After running a successful restaurant out of her own home for nearly seven years, Christina Sunae set up her first brick-and-mortar in late December. During her nearly decade-long run as the owner of a closed-door restaurant—similar to a Cuban paladar—Sunae went from running a single dinner a week to becoming a local food celebrity in her own right, appearing on television and penning a successful cookbook.
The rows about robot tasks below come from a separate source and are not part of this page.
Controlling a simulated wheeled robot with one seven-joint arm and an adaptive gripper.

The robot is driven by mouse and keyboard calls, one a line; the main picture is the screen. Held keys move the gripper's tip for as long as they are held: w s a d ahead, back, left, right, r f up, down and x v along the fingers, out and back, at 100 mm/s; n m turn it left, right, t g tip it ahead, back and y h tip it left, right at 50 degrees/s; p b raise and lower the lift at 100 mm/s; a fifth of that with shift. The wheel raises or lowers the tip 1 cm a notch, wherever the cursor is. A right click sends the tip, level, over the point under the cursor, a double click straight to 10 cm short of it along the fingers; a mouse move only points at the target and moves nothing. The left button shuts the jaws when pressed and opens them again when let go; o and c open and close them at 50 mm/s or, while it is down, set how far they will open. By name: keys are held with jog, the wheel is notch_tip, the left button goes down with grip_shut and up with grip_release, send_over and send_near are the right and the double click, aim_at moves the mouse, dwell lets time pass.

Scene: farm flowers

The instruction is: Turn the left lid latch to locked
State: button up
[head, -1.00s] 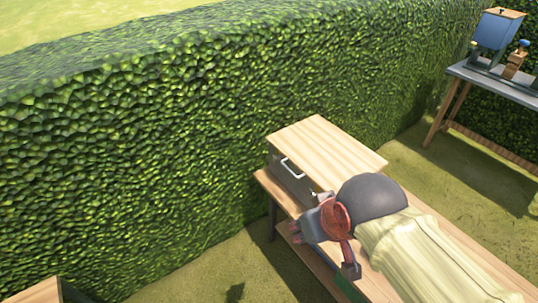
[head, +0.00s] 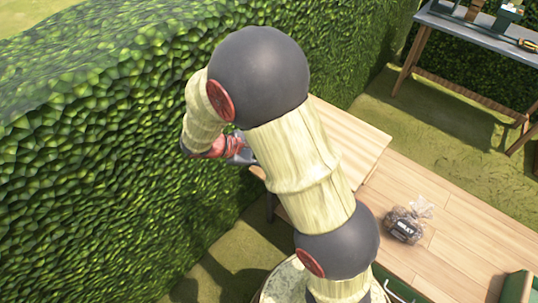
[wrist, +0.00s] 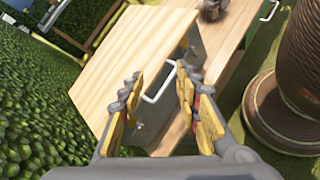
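A box with a pale wooden lid (head: 350,140) stands at the far end of a bench; the lid also shows in the wrist view (wrist: 125,55). In the wrist view its grey front (wrist: 155,125) carries a white bar handle (wrist: 159,86). A small dark detail shows low on that front, but I cannot tell whether it is the left latch or how it is turned. My gripper (wrist: 158,78) is open and empty, its fingers apart in front of the box's handle side. In the head view my arm hides most of the gripper and the box front.
A tall hedge (head: 90,150) runs close along the left. The wooden bench (head: 460,245) holds a clear bag (head: 405,224) of dark contents. A grey-topped table (head: 470,35) with tools stands at the back right. Grass lies between.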

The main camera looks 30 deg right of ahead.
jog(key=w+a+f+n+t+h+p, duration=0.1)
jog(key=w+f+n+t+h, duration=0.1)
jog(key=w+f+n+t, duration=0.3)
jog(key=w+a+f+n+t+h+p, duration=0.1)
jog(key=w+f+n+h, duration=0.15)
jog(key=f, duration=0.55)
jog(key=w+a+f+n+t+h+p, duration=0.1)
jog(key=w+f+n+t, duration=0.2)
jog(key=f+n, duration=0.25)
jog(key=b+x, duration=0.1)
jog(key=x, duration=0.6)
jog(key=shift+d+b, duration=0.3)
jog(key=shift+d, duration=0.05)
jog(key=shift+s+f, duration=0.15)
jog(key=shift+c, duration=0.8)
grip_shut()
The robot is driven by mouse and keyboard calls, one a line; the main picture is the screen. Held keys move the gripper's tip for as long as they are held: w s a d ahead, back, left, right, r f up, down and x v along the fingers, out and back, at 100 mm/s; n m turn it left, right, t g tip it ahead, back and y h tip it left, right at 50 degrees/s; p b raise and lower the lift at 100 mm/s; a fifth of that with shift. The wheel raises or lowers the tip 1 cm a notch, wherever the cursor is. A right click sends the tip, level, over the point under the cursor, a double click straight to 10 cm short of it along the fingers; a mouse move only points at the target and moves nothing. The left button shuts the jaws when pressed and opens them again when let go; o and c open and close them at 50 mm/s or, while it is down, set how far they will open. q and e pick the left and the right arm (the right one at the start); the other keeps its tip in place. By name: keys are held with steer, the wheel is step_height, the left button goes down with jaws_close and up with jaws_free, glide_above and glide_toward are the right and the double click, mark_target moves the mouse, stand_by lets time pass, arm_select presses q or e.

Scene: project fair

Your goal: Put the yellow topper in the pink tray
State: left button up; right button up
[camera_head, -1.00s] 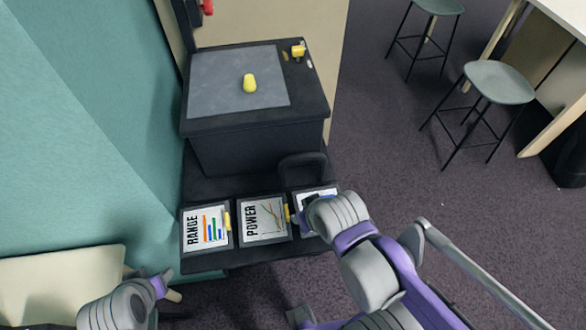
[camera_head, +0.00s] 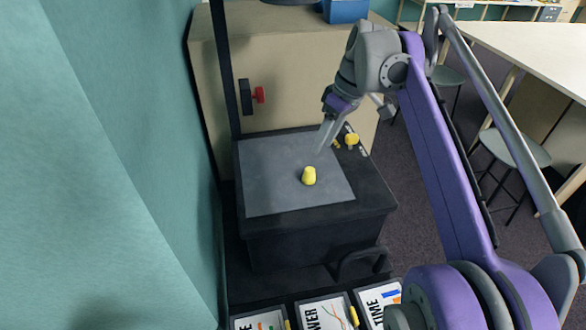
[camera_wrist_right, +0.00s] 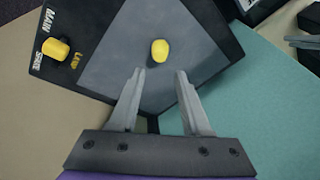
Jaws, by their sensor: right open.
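The yellow topper (camera_head: 309,176) stands upright on the grey mat (camera_head: 270,190) on top of a dark box. It also shows in the right wrist view (camera_wrist_right: 159,50), just beyond my fingertips and roughly in line with the gap between them. My right gripper (camera_head: 325,148) is open and empty, above and behind the topper and apart from it, with its fingers angled down. In the right wrist view its two fingers (camera_wrist_right: 158,76) are spread. My left gripper does not show in the head view. No pink tray shows in these frames.
A yellow knob (camera_head: 352,140) sits on the dark box (camera_head: 320,235) near its back right corner. A dark upright post (camera_head: 226,70) stands behind the box's left side. Chart cards (camera_head: 325,312) lie in front. A teal wall (camera_head: 120,150) borders the left.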

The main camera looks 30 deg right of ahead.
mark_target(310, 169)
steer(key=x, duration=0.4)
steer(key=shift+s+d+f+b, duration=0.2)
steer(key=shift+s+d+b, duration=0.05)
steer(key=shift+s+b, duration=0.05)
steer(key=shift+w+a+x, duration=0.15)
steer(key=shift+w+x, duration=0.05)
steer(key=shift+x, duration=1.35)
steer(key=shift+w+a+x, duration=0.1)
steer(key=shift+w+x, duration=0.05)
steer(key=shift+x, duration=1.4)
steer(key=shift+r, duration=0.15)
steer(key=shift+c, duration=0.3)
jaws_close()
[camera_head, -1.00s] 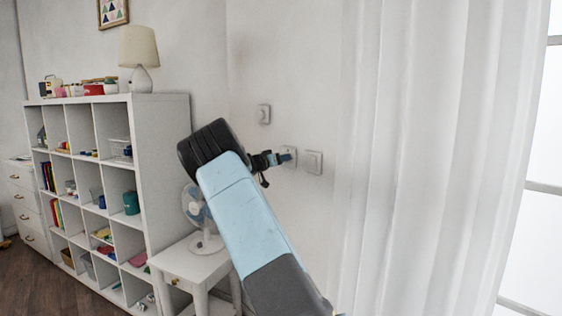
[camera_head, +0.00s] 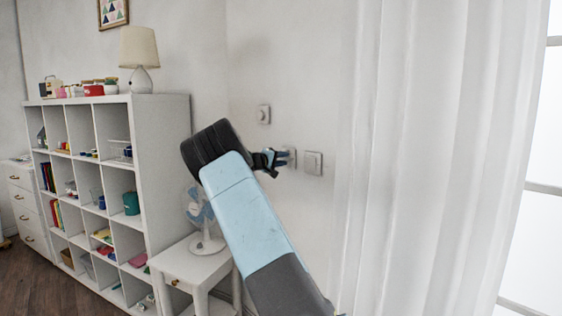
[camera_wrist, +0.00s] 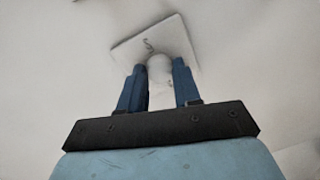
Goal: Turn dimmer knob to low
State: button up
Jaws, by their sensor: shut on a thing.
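The dimmer knob (camera_wrist: 160,68) is a small round white knob on a square white wall plate (camera_wrist: 181,35). In the wrist view it lies between the two blue fingers of my gripper (camera_wrist: 160,76), which is shut on it. The plate looks turned relative to the fingers and has small dark marks above and below the knob. In the head view my gripper (camera_head: 282,158) is at the middle wall plate (camera_head: 292,152); the fingers and wrist partly cover that plate, and the knob cannot be made out there.
Another wall plate with a knob (camera_head: 264,114) is above left, and a flat switch (camera_head: 313,162) is close on the right. A white curtain (camera_head: 430,150) hangs further right. A small table (camera_head: 190,265) with a fan (camera_head: 202,215) and a shelf (camera_head: 165,150) stand left.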

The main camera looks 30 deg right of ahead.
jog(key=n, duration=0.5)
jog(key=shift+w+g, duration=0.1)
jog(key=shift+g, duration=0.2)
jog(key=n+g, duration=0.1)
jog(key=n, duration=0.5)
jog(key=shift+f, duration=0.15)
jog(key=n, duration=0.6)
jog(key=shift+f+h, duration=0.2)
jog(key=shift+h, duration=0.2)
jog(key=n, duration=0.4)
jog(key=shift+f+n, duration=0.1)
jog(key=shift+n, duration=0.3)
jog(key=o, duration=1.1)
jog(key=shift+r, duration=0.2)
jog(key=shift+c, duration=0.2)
Her restaurant draws from a childhood spent in the Philippines and Japan before ultimately settling in Tennessee. She ended up in New York, where she worked at Kin Kao and lived just two blocks from Momofuku Noodle Bar. "Chang's food doesn't have an influence over my own because I'm Asian. I grew up with this food," Sunae says unabashedly. The most they share in common is a love for hip-hop and a penchant for saying "fuck." "But [with] his business, he does what he wants and he's built an empire. That inspires everyone."

And Chang's influence has certainly helped bridge the gap. On a Thursday night at Cantina, the upper echelon of diners serve as testament to the quick acceptance of buns and otherwise casual Asian food in a high-end setting. Seated at the dozen tables is the Turkish ambassador, local celebrity YouTube chef Felicitas Pizzaro, and an owner of iLatina—one of the city's most celebrated restaurants.
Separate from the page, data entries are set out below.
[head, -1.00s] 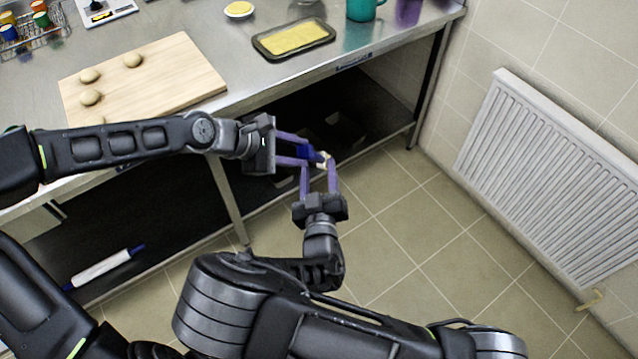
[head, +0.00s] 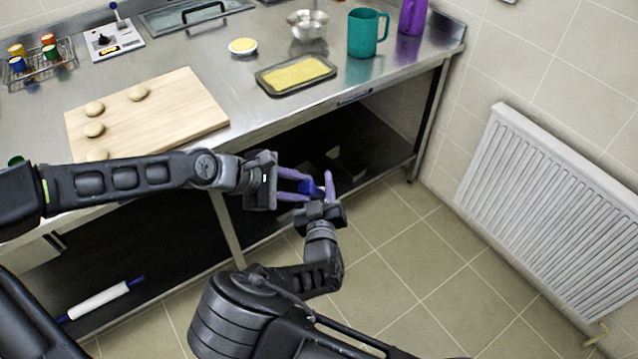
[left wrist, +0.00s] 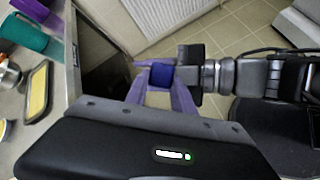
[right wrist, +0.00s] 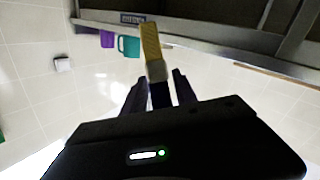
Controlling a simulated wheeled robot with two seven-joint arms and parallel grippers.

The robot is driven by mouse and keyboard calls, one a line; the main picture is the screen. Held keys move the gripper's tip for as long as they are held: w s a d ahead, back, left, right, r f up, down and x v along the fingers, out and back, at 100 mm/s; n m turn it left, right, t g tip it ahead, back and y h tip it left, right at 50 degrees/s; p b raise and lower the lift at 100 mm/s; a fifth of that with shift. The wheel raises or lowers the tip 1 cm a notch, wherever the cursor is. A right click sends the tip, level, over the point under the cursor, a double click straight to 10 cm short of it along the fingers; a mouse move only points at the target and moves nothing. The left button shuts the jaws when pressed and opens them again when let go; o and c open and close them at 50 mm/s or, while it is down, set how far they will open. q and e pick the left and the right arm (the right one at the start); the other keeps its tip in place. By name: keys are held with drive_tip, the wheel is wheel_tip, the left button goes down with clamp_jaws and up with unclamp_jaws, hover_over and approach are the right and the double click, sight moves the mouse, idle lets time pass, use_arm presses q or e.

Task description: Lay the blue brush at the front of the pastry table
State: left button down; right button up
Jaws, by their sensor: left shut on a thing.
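The blue brush (head: 307,187) is in the air in front of the pastry table (head: 215,75), below its top. My left gripper (head: 292,186) is shut on the brush. In the left wrist view, the brush's blue part (left wrist: 162,75) sits between purple fingers. In the right wrist view, its yellow bristles (right wrist: 151,45) and pale ferrule point away from my right gripper (right wrist: 158,92). The right fingers stand on both sides of the dark handle, with gaps showing. My right gripper also shows in the head view (head: 318,190), close in front of the left one.
A wooden board (head: 165,115) with several dough balls covers the table's front left. A tray (head: 297,75) lies near the front edge, right of centre. Bare steel lies between board and tray. A radiator (head: 560,210) is on the right wall.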

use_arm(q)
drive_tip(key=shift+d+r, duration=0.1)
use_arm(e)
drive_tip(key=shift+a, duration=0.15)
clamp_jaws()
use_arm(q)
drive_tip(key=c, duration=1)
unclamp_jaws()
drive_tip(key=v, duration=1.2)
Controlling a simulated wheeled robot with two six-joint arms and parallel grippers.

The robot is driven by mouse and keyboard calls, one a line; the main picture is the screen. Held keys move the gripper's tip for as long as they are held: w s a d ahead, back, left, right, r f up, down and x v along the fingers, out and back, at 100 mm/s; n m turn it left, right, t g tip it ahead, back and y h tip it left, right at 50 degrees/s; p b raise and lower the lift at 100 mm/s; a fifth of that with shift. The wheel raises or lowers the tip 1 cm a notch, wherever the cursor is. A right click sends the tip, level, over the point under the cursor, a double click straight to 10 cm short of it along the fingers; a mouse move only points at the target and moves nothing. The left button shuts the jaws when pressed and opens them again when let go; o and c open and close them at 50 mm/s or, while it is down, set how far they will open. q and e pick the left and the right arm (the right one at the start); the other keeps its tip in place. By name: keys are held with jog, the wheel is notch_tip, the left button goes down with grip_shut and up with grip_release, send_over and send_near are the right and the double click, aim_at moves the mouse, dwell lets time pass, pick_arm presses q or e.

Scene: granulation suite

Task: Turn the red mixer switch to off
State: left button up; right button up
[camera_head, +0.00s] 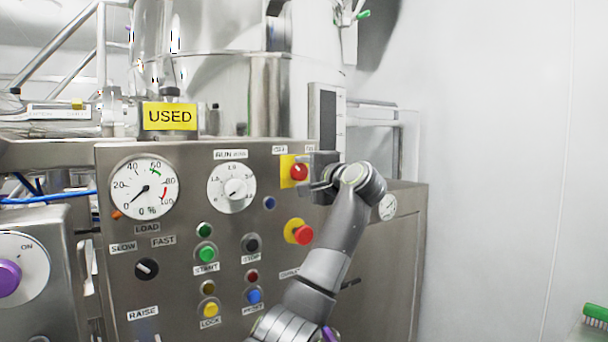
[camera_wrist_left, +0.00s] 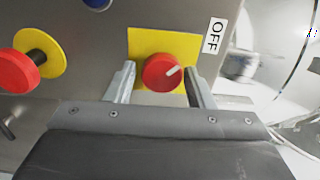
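The red mixer switch (camera_head: 299,172) is a round knob on a yellow plate (camera_head: 287,166) at the panel's upper right. In the left wrist view the knob (camera_wrist_left: 160,75) has a white mark pointing to the upper right, and an OFF label (camera_wrist_left: 214,35) sits beside the yellow plate (camera_wrist_left: 140,42). My left gripper (camera_head: 316,180) is in front of the switch from the right. In the left wrist view its fingers (camera_wrist_left: 161,80) are parted on either side of the knob, with a small gap visible on each side. My right gripper is not in view.
A red emergency-style button (camera_head: 303,234) on a yellow disc is below the switch. Several coloured buttons, a load gauge (camera_head: 144,188) and a run dial (camera_head: 231,188) fill the panel to the left. A yellow USED sign (camera_head: 170,116) is above. Blank wall (camera_head: 510,170) lies to the right.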

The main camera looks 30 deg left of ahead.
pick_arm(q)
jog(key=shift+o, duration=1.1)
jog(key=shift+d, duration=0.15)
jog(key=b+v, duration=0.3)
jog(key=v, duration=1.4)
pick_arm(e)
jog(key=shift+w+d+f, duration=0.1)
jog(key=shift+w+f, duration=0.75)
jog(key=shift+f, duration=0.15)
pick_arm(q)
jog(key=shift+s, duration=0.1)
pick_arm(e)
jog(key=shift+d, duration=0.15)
After I finish off the pork buns—a traditional recipe lifted from her own family cookbook and source of pride for Sunae—she serves me roti smothered in sticky condensed milk and a bowl of yellow pumpkin curry. "The Malaysian ambassador told me this was better than what he gets in Malaysia," she tells me as she drops the plate off and skips off to talk to the ambassador and his wife. "Eat it with your hands."